▸ WORK TO COMPLETE
Pick out every line that holds the string "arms" and copy it.

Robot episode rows
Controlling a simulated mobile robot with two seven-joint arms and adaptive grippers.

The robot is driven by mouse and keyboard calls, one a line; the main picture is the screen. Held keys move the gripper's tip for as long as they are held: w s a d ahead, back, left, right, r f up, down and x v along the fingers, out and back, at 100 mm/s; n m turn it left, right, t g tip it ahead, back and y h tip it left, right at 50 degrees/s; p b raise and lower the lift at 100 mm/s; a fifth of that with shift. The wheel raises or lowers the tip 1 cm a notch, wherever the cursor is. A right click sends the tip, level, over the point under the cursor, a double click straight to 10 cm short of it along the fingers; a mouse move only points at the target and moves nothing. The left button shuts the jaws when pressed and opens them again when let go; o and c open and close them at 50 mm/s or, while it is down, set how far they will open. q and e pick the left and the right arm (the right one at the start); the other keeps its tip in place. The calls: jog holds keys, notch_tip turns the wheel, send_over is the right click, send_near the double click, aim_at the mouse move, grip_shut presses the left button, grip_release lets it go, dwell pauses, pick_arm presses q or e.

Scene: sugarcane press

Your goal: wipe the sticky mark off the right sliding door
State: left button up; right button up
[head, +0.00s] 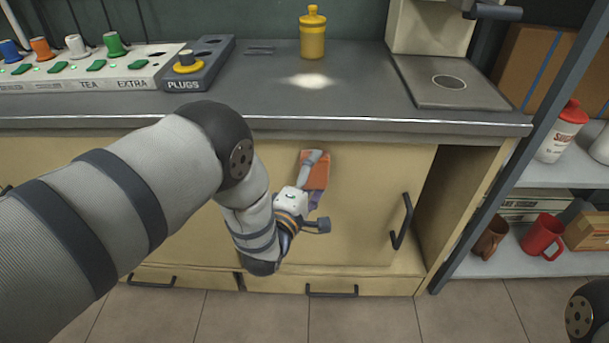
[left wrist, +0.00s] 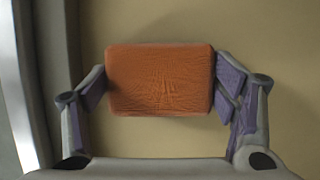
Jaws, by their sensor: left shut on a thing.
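The right sliding door (head: 365,185) is a plain beige panel below the counter, with a black handle (head: 402,222) near its right edge. My left gripper (head: 314,176) is in front of the upper left part of this door. It is shut on an orange sponge (head: 319,170), which also shows in the left wrist view (left wrist: 160,80) between the two purple-padded fingers. The sponge is close to the door face; I cannot tell if it touches. No sticky mark shows; part of the door is hidden behind the sponge, gripper and arm. My right gripper is out of view.
The counter edge (head: 400,126) overhangs the door. A yellow bottle (head: 313,35) and a plug panel (head: 198,66) stand on the counter. At right, an open shelf holds a red mug (head: 541,236) and a red-capped container (head: 563,132). The floor in front is clear.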

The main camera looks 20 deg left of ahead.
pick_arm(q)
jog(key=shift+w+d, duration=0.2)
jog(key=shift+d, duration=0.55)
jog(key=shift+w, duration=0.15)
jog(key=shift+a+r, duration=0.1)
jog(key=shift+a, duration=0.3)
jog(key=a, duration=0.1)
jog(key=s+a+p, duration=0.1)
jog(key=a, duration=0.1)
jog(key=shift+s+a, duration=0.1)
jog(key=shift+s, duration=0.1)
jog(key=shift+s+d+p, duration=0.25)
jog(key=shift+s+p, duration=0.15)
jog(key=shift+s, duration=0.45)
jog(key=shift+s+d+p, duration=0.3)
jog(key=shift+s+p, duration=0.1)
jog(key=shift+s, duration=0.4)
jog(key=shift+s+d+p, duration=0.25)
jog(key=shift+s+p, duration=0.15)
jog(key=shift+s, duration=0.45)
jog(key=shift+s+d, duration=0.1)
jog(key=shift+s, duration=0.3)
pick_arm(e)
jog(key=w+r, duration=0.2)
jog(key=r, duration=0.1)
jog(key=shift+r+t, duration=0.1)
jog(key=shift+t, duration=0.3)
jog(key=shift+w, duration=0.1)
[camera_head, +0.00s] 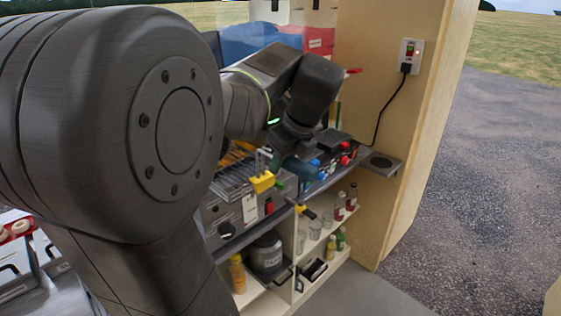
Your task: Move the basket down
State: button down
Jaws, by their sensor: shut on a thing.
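The wire basket (236,172) is at the fryer on the counter, left of the middle, partly hidden behind my large arm link. A yellow block (262,182) with a thin metal hook above it is at its right end. My gripper (284,170) is just right of the basket, below my dark wrist, and is shut on the basket, seemingly at its handle end. The fingertips and the exact contact are small and hard to make out. How deep the basket sits cannot be told.
A metal fryer box (232,214) stands on the counter. A yellow and black lever (304,211) sticks out at the front edge. Shelves below hold bottles (340,205) and a grey pot (266,252). A wooden side wall (385,130) closes the right.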

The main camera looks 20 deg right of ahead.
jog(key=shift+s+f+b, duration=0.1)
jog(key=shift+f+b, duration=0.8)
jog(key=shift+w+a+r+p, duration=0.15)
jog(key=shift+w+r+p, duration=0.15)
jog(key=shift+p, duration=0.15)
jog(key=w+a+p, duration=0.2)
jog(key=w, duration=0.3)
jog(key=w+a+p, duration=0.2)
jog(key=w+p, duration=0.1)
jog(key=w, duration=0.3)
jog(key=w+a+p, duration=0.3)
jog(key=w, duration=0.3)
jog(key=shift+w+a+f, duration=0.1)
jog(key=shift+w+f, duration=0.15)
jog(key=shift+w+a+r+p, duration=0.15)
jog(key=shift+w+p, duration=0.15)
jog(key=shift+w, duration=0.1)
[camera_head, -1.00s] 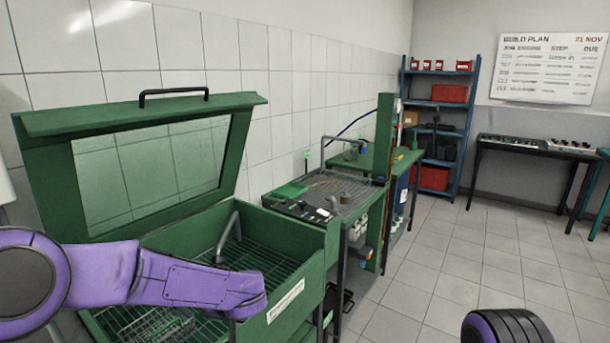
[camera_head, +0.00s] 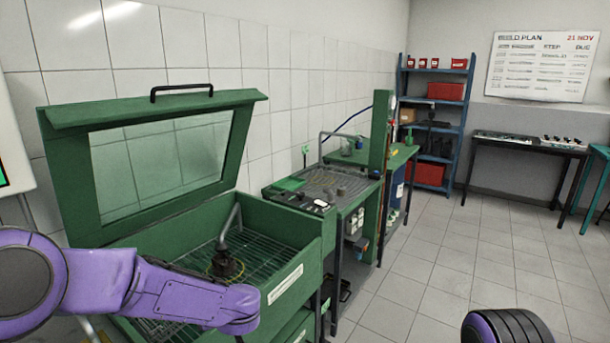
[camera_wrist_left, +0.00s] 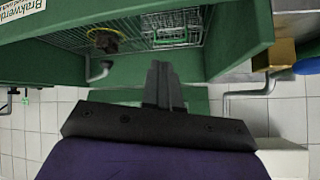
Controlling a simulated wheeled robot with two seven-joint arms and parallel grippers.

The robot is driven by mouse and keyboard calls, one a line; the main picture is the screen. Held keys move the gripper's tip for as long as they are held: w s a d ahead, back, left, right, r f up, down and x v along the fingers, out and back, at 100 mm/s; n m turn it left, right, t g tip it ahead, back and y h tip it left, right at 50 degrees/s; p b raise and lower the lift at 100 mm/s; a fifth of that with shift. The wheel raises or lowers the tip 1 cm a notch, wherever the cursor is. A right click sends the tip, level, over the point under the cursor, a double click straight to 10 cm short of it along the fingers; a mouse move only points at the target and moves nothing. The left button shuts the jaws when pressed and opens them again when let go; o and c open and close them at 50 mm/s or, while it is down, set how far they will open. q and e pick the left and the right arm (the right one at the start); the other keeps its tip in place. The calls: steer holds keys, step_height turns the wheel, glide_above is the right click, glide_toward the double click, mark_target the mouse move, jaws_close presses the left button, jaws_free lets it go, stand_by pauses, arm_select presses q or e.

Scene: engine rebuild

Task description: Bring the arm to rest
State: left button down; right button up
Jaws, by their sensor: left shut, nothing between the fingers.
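My left arm (camera_head: 150,288) comes in from the left in the head view, in front of the open green parts washer (camera_head: 290,262). Its gripper is mostly cut off at the bottom of that view. In the left wrist view my left gripper (camera_wrist_left: 163,85) is shut and empty, its fingers by the washer's green wall (camera_wrist_left: 130,85). A dark brown part (camera_head: 226,266) stands on the washer's grid below the grey spout; it also shows in the left wrist view (camera_wrist_left: 105,40). Only a rounded link of my right arm shows at the lower right; its gripper is out of view.
The washer's raised lid (camera_head: 150,165) stands behind my left arm. A wire basket (camera_wrist_left: 172,30) lies in the washer. A worktop with a grey tray (camera_head: 340,185) stands to its right, then a blue shelf rack (camera_head: 436,125). The tiled floor (camera_head: 440,260) at the right is clear.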

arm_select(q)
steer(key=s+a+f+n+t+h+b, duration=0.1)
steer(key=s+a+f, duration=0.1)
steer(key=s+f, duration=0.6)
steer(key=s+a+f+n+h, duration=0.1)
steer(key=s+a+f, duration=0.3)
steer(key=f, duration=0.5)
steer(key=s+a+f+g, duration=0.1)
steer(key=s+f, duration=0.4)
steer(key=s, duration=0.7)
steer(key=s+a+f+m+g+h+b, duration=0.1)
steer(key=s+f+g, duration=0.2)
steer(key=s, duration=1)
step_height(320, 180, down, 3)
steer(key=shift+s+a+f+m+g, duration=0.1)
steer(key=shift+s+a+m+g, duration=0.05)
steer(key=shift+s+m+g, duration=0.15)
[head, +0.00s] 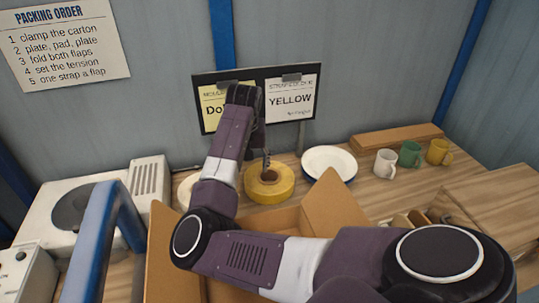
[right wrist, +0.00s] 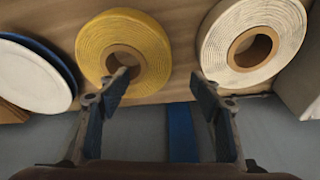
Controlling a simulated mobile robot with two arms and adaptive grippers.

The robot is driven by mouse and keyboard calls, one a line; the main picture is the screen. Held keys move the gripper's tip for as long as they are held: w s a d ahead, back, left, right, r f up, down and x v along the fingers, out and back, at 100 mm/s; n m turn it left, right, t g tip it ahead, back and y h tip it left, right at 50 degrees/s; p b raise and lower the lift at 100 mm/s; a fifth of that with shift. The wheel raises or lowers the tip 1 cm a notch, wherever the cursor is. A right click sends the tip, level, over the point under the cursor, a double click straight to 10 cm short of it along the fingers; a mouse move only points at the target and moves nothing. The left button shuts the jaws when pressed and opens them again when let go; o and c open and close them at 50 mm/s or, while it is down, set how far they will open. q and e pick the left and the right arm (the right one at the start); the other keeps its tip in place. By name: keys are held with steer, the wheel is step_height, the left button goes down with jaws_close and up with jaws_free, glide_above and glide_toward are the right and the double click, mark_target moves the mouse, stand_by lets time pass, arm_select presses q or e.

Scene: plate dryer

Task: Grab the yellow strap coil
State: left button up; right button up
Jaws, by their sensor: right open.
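The yellow strap coil (head: 270,194) lies flat on the wooden bench, with a brown core and an open centre. My right gripper (head: 266,158) is above it, near its back side, open and empty. In the right wrist view the yellow coil (right wrist: 98,48) is at upper left. One finger of the gripper (right wrist: 160,88) overlaps the coil's near side and core edge in that view; I cannot tell whether it touches. The other finger is over the gap beside a white coil (right wrist: 285,30). My left gripper is not in view.
The white coil (head: 183,189) is partly behind my right arm. A plate (head: 329,160) stands right of the yellow coil, then mugs (head: 386,163). An open carton (head: 322,203) is in front. A board with a "YELLOW" card (head: 291,98) stands behind.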

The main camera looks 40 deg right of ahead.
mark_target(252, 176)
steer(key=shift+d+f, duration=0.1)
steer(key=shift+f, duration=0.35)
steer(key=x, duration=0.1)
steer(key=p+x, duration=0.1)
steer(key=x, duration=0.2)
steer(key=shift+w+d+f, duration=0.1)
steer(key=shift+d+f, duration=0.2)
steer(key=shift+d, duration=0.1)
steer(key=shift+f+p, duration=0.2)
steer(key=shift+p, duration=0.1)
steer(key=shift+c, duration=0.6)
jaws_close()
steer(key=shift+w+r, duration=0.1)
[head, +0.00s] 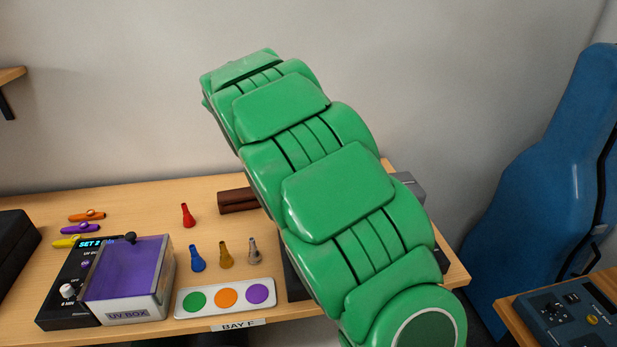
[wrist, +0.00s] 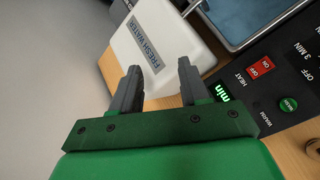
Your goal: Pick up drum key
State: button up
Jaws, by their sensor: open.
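I cannot pick out a drum key in either view. My green arm covers the right part of the bench in the head view and may hide things there. My gripper (wrist: 158,80) shows in the wrist view with its two grey fingers apart and nothing between them. It is by a white container (wrist: 158,22) labelled FRESH WATER. In the head view the gripper is hidden behind the arm.
Red (head: 188,216), blue (head: 197,259), yellow (head: 226,255) and grey (head: 254,250) mouthpiece-like pieces stand on the bench (head: 150,215). A UV box (head: 127,280) and a colour-dot tray (head: 184,309) are nearby. A control panel (wrist: 282,70) shows in the wrist view.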

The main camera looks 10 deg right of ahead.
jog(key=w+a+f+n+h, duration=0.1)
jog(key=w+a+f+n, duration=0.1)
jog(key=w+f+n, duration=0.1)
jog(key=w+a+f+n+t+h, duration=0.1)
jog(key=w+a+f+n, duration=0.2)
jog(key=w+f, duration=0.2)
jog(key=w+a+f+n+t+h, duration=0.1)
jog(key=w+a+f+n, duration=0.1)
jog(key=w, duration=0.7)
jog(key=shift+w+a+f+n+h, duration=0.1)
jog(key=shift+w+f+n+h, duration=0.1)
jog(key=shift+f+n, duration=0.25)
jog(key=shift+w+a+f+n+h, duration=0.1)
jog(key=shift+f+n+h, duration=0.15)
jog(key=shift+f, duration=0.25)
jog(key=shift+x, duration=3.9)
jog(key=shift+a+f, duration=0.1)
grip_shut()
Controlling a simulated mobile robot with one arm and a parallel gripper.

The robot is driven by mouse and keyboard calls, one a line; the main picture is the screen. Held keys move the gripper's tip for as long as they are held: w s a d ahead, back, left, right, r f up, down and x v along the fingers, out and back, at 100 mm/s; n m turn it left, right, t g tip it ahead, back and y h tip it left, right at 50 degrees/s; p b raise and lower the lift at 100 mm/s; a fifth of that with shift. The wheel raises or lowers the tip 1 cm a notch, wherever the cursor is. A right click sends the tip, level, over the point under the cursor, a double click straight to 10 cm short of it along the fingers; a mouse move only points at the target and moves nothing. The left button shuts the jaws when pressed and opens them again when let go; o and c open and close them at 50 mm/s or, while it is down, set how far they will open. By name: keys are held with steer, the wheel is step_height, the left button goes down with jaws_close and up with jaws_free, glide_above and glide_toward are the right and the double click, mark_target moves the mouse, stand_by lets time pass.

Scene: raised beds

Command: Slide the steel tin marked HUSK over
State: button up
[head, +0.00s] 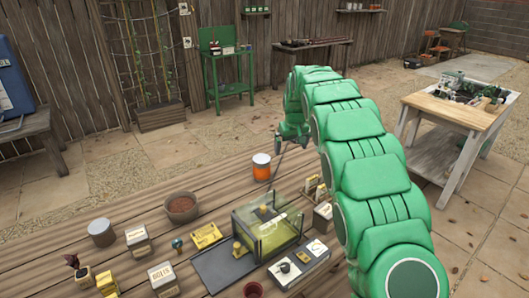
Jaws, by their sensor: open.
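A plain grey steel-looking tin (102,232) stands upright at the left of the wooden table (60,262). A tin with an orange lower part and a pale upper part (262,167) stands upright near the table's far edge. I cannot read the word HUSK on either, so I cannot tell which is the marked tin. My gripper (291,142) hangs at the end of my green arm, beyond and to the right of the orange tin. It is open and apart from the tin; its fingers are small and partly unclear.
A brown bowl (181,208) stands between the two tins. A clear-sided box (268,226) stands right of centre, beside a dark mat (222,266). Small labelled boxes (163,279) and a yellow packet (206,236) lie nearby. My arm covers the table's right side.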

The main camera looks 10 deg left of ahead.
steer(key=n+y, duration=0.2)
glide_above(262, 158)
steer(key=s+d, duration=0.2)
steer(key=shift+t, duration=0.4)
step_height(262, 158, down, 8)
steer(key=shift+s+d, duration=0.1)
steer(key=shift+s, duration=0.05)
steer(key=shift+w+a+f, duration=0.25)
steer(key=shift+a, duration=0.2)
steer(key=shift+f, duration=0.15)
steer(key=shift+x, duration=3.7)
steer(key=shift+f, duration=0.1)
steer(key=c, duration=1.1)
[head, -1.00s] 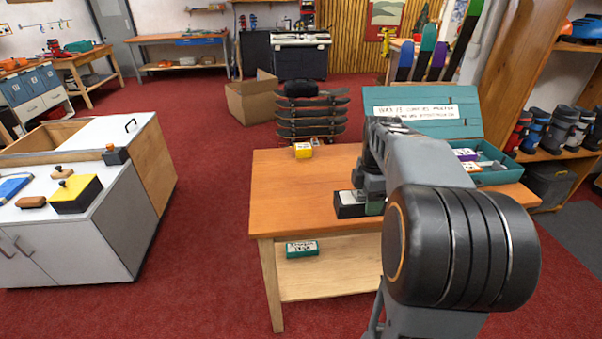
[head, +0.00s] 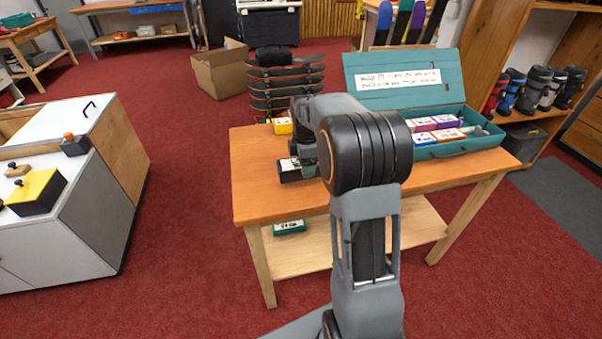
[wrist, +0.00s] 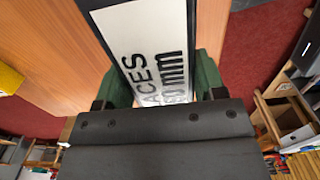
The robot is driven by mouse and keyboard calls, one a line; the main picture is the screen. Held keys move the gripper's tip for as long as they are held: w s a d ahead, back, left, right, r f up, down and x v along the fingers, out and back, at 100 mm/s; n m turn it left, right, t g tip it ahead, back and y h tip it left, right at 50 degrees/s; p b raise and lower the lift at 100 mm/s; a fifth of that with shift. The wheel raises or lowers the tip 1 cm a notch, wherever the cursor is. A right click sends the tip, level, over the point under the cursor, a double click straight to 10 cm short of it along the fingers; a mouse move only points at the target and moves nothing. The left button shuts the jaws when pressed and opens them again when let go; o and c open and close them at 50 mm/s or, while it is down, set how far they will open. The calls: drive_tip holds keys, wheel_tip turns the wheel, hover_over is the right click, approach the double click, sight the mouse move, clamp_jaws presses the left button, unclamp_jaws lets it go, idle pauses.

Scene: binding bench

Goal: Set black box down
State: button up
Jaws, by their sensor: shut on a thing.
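The black box (head: 289,172) has a white label on top and is at the left part of the wooden bench (head: 262,195). My gripper (head: 307,168) is shut on it; the arm partly hides both. In the wrist view, the black box (wrist: 158,45) shows its label with large black letters, between the green fingers of my gripper (wrist: 165,75). I cannot tell whether its underside touches the bench top.
A yellow box (head: 283,126) lies behind on the bench. An open teal case (head: 455,148) with several small boxes stands at the right. A green box (head: 289,227) is on the lower shelf. Bare bench top lies left of the black box.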

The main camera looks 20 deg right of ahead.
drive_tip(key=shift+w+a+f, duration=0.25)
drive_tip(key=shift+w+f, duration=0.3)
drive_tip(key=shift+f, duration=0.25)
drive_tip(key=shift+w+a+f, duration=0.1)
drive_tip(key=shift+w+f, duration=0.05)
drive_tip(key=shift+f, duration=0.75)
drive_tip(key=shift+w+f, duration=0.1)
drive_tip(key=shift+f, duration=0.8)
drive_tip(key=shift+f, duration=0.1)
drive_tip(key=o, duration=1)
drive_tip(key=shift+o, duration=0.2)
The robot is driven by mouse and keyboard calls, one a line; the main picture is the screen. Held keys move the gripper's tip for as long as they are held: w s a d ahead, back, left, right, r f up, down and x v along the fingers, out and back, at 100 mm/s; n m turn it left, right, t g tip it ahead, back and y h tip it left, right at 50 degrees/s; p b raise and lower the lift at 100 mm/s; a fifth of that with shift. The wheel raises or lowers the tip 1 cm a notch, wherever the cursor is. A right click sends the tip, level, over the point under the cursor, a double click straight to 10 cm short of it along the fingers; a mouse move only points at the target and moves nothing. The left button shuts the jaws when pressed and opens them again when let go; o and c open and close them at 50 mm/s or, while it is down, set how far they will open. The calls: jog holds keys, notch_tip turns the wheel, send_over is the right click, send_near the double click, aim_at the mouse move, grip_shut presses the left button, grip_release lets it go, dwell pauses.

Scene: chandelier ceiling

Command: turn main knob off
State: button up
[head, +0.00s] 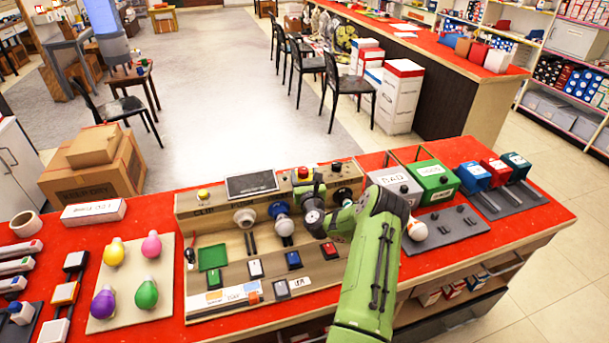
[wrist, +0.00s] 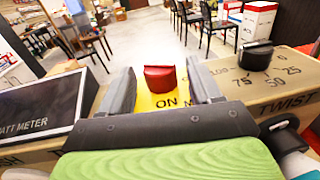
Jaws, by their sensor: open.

▸ ANSWER TO THIS TASK
Controlling a simulated mobile robot with two seven-joint arms and adaptive grippers.
Controlling a simulated wheeled robot with two seven-joint arms and parallel grippers.
Controlling a simulated mobile robot with two arms and adaptive grippers.

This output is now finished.